[start Source excerpt]

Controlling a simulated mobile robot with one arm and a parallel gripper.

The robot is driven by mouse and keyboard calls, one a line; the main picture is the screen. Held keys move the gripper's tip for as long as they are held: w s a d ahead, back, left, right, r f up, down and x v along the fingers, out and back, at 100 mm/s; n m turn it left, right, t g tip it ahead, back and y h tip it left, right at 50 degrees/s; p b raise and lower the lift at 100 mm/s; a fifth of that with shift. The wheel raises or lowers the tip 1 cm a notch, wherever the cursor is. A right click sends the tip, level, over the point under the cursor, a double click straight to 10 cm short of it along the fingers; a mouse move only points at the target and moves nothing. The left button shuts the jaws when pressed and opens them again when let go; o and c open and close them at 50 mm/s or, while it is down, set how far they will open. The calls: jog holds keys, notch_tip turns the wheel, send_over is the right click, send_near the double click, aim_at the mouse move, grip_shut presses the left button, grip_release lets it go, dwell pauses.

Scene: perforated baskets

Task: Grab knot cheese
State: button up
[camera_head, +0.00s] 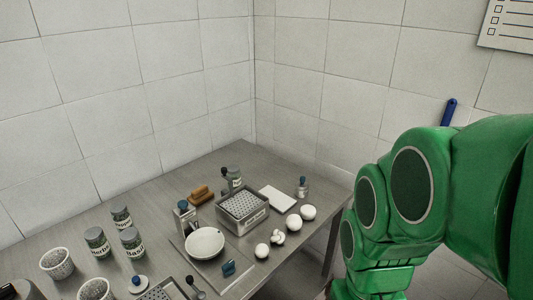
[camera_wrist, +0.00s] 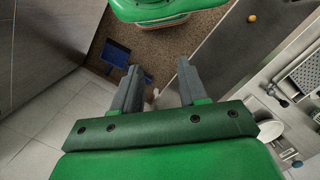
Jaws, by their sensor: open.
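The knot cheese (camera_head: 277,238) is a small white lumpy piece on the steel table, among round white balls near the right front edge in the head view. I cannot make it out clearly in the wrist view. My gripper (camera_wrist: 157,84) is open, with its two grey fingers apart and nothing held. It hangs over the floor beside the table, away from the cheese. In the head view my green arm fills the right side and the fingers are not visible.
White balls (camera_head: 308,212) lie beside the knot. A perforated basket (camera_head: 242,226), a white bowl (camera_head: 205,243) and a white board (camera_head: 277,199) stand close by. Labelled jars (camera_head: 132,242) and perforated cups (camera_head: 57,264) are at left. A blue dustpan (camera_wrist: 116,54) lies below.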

[end Source excerpt]

• Goal of the exercise: Omit the pictures. Extract exactly the lines that begin with the one holding "State: button up" and end with the one holding "[camera_wrist, +0.00s]", inclusive.

• Answer:
State: button up
[camera_head, +0.00s] 
[camera_wrist, +0.00s] 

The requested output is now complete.